Jeans are banned for female students in Pakistan: A Response

The BBC recently published a video that revealed how certain universities in Pakistan have banned female students from wearing jeans along with other types of clothing. The video proceeds to ask several women on the streets of Islamabad what they think about these regulations being enforced in universities throughout Pakistan. 

I’d firstly like to address the fact that actually, it wasn't just female students who were having their dress code surveyed, but male students too. For example, the national university of science and technology asks that male students wear ties and dress pants, while the female students wear shalwar kameez. The university tries to justify this by saying it is preparing students for work life conditions. 

When we look at the restrictions on attire for women at the National Textile University, we clearly see that dressing smartly isn’t the top priority for how the students should look, but instead seems to damn anything that may seem slightly too sexy, western or revealing. These include wearing a t-shirt, exercise clothes, stylish sunglasses and shorts. When listening to the thoughts that women had in response to these measures, I expected them to show distaste for such a controlling regime, especially since these women are just trying to get a university degree. However, this was not the case. Most stated that jeans are not in their culture, and that dress code depends on the society that you are in. 

Some may consider this point to be damaging for women’s freedom, since it seems as though culture should be the predominant determinator for what a woman chooses to wear on a day to day basis. However, we may run the risk of imposing our own Western views of what is right and wrong on other cultures and societies. Of course, I feel extremely lucky that my University does not tell me what I should and shouldn’t wear, however I don’t think that measuring gender equality should be based on how many women wear jeans vs. how many wear religious or ‘modest’ clothing. This is why it is understandable that the female students of Pakistan don’t feel as though they should be pressured to follow the fashion trends of the West. 

Having said this, it did seem concerning how in general there was an acceptance that institutions such as universities were allowed to have rules such as dressing restrictions that targeted sexuality. I would like to add here that I don’t believe dress attire should automatically be a statement for what the wearer’s sexual intentions are, but sadly a lot of people seem to think in this way. Some universities took it further and enforced a rule that students could be fined if they were seen walking with or sitting next to someone of the opposite sex.

While we may find this ludicrous, it doesn't take much for us to look back at our own experiences in educational institutions where the matter of female sexuality is considered an issue for authorities. For example, I’ve experienced two different secondary schools from the ages of 11 to 18, and both were extremely strict on the attire of the female students. I remember in the first school, teachers would stand at the entrances with makeup wipes, forcefully handing them to any students who came into the school wearing ‘too much’ makeup. I’m sure every girl remembers the persistent nag of teachers to roll down skirts, and my school went so far as to re-model the uniform skirt so that it was more difficult to roll up. We were never allowed to dye our hair in a way that would make it look unnatural, and don’t even get me started on the nail varnish situation.

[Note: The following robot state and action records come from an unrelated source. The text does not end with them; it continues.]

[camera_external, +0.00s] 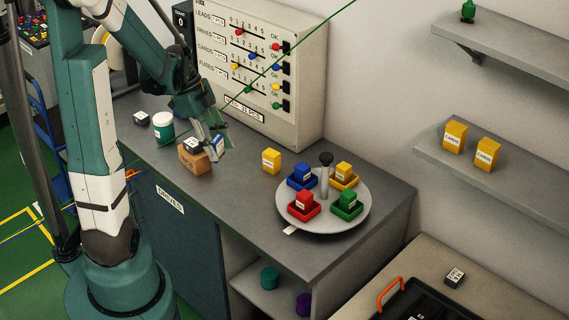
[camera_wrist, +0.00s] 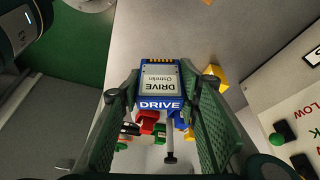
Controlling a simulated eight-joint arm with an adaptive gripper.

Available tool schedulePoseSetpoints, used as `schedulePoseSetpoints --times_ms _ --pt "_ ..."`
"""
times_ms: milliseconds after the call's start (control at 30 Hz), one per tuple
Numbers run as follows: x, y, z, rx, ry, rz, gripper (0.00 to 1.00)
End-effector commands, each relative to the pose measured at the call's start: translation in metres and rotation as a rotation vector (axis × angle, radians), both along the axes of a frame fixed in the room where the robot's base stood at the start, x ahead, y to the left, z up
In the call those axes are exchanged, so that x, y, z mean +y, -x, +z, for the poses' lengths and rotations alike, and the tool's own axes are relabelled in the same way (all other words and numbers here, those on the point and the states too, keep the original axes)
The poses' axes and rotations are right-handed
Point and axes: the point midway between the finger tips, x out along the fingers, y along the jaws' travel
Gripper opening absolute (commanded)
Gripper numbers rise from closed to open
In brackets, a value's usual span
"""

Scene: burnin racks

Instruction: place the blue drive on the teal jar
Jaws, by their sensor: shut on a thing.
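My gripper (camera_external: 214,143) is shut on the blue drive (camera_external: 218,147), just right of a small cardboard box on the counter. In the wrist view the blue drive (camera_wrist: 160,82) sits between the two green fingers of my gripper (camera_wrist: 160,100), its grey label and the word DRIVE showing. The teal jar (camera_external: 163,131), with a white top, stands upright on the counter, left of the cardboard box and apart from my gripper. I cannot make out the jar in the wrist view.
The cardboard box (camera_external: 194,160) has a dark, white-labelled block on it. Another such block (camera_external: 141,118) lies left of the jar. A yellow block (camera_external: 271,160) and a round turntable (camera_external: 322,226) with coloured trays stand to the right. The panel (camera_external: 262,75) rises behind.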

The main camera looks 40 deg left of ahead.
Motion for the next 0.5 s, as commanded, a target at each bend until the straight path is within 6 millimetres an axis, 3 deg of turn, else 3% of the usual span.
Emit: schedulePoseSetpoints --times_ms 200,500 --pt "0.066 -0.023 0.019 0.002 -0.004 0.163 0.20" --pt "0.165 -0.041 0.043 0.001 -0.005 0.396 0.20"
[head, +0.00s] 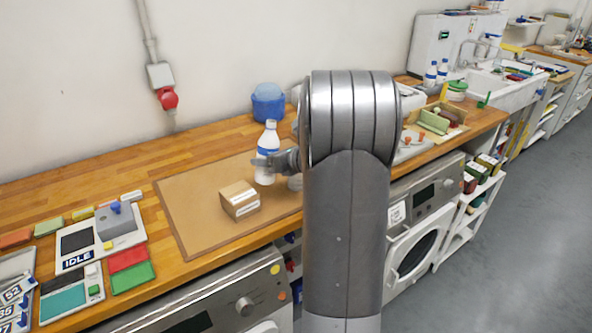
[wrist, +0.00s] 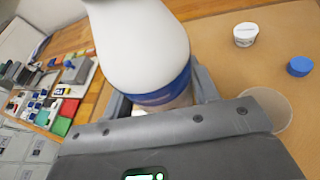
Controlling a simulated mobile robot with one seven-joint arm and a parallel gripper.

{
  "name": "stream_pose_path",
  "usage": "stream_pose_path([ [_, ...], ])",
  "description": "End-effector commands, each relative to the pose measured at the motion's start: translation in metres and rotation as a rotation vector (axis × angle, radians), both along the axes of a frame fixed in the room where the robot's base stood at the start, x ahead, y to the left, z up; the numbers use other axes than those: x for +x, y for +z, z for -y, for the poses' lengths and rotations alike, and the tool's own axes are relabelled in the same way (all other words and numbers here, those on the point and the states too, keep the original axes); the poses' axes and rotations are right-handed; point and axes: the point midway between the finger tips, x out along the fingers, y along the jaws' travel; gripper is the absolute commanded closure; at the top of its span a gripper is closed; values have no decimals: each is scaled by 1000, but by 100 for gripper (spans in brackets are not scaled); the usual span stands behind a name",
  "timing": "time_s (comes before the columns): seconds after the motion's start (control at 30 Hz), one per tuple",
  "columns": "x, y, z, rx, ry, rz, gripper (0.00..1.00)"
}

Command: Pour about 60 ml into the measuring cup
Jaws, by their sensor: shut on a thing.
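A white bottle with a blue label (head: 267,151) stands upright in the head view, over the brown mat. My gripper (head: 272,163) is shut around it; in the wrist view the bottle (wrist: 140,45) sits between the fingers, held about the blue label. I cannot tell whether its base touches the mat. A clear, empty-looking cup (wrist: 275,106), apparently the measuring cup, stands on the mat beside my gripper, partly hidden by it. In the head view my arm covers most of that area. A blue cap (wrist: 299,67) lies on the mat.
A small white tub (wrist: 246,35) stands on the mat (head: 190,222). A cardboard box (head: 239,200) sits at the mat's front. A blue container (head: 267,103) stands by the wall. A device marked IDLE (head: 100,235) and coloured pieces lie left.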

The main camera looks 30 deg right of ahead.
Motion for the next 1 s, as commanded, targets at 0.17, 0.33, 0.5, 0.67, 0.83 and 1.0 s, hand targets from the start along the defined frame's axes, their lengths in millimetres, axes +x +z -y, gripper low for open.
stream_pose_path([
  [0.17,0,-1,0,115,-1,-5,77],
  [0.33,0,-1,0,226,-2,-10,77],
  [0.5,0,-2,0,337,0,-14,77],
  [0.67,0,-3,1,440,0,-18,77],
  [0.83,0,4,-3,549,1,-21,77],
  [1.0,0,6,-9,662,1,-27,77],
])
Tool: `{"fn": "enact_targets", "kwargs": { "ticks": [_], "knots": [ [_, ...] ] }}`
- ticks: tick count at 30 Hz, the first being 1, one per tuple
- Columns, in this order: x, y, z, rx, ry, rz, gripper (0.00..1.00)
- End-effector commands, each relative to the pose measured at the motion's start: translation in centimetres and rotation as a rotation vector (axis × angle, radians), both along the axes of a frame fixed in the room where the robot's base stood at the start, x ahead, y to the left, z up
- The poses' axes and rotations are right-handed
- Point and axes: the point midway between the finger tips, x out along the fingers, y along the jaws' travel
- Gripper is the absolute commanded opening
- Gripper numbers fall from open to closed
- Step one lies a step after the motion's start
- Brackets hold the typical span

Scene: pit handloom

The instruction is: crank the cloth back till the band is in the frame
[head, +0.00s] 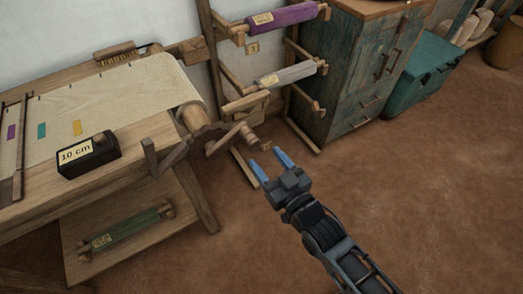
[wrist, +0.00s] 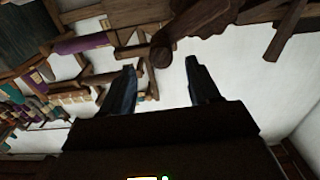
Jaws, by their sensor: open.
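The cream cloth (head: 110,95) lies over the loom and winds onto a wooden roller at its right end. Purple (head: 11,132), teal (head: 41,130) and yellow (head: 77,127) bands show on it at the left. A dark wooden frame (head: 18,160) crosses the cloth at the left edge. The wooden crank (head: 238,134) sticks out at the roller's right end. My gripper (head: 267,158) is open and empty, just below and right of the crank. In the wrist view, a rounded wooden end (wrist: 161,54), seemingly the crank's grip, appears between or beyond the open fingers; contact cannot be told.
A dark block marked 10 cm (head: 88,155) sits on the loom's front beam. A rack with purple (head: 282,18) and grey (head: 287,75) rolls stands behind the crank. A green roll (head: 125,229) lies on the lower shelf. A blue cabinet (head: 345,75) stands further right.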

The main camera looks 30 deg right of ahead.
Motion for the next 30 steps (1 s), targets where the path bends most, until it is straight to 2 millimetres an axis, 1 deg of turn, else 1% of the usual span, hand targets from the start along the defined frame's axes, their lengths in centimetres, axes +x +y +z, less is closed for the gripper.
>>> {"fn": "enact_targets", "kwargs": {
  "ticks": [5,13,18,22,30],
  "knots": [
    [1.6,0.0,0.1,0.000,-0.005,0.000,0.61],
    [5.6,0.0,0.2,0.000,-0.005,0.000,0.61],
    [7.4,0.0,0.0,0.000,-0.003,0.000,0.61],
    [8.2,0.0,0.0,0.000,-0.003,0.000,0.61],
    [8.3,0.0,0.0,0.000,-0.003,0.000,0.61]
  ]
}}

I couldn’t help but wonder why on earth we were being inspected every morning at form time for having too much makeup on or short skirts, considering I went to an all girls school. I vividly remember my form tutor answering this question by saying that it was because we had male teachers. 

I understand that the Pakistani students are all adults, so should have full freedom for what they wear. Yet, I feel highly hypocritical for judging these university institutions when secondary schools in the UK also have ridiculous rules for how female students should dress. Fear of female sexuality and the sexuality of women being controlled has been prevalent for thousands of years and has spanned many different cultures all over the world. The way women dress has also been consistently linked with their sexuality - which is an issue that could be explored within itself. With the rise of the media focusing on Islam and their supposed repressive values towards women, Westerners may be forgetting to look at their own culture before pointing a finger at others. The news at the moment can already show how Western industries such as Hollywood are not a perfect model of the fair treatment of women. Furthermore, if we start to mistakenly accuse a religion for the majority of injustices and unequal treatment of women in the world, we will be further from solving the issues and the causes of hyper-sexualisation of females.